Over the past few days (while on vacation), I had some random thoughts I thought I'd share:
1. Michael Santoli, who I think is a very good writer at Barron's, defined (mass) media as "Delivering eyeballs to advertisers". Funny, but I thought it was content first, and advertising second.
I thought we tuned in to a broadcast in order to receive content, and that if it is presented the way we like it, we continue to watch. But Santoli, a regular on CNBC, now says I've got it backwards; that the job of media is not to inform, educate and facilitate the subscriber, but to put advertising in front of us.
The subject came up when he was taking an opposite position to CNBC's Cramer on Google (NDQ: GOOG). Santoli is questioning why traders would go long GOOG -- a media company -- when today it is trading at three times the industry 2010 projections of total online advertising revenue.

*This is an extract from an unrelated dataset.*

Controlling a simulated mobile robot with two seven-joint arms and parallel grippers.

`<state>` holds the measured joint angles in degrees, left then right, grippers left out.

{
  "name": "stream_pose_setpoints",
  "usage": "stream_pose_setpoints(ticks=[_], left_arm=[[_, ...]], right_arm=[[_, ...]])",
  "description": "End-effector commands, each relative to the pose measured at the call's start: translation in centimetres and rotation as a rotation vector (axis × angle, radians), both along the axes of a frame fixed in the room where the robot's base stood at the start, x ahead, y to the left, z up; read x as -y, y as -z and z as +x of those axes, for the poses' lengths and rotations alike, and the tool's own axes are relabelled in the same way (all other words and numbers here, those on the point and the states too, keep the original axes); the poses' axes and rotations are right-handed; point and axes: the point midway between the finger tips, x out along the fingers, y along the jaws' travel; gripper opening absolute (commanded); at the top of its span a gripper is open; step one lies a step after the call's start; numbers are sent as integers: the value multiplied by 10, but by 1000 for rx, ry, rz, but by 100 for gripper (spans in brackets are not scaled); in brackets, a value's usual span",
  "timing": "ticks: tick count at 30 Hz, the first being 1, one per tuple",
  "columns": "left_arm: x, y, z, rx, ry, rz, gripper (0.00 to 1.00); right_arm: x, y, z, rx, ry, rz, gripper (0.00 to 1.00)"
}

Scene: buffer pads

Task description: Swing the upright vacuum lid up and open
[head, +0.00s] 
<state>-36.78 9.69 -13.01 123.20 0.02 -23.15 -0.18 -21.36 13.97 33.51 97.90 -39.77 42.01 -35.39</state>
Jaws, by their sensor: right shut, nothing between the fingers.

I think he has a point; but I thought that months ago when GOOG was trading at less than half its current price.
Interestingly, Santoli asked the question if (a stock he mentioned) was overpriced at $300? As he said, that stock went to $400, but then fell back to $35.
The point he made was very relevant even if the figures he gave were quite inaccurate, so I removed the name of the stock.
2. As you know, Greenspan says that a "conundrum" exists today because the usual indicators that track the economy are no longer useful. If he can't figure it out, who can?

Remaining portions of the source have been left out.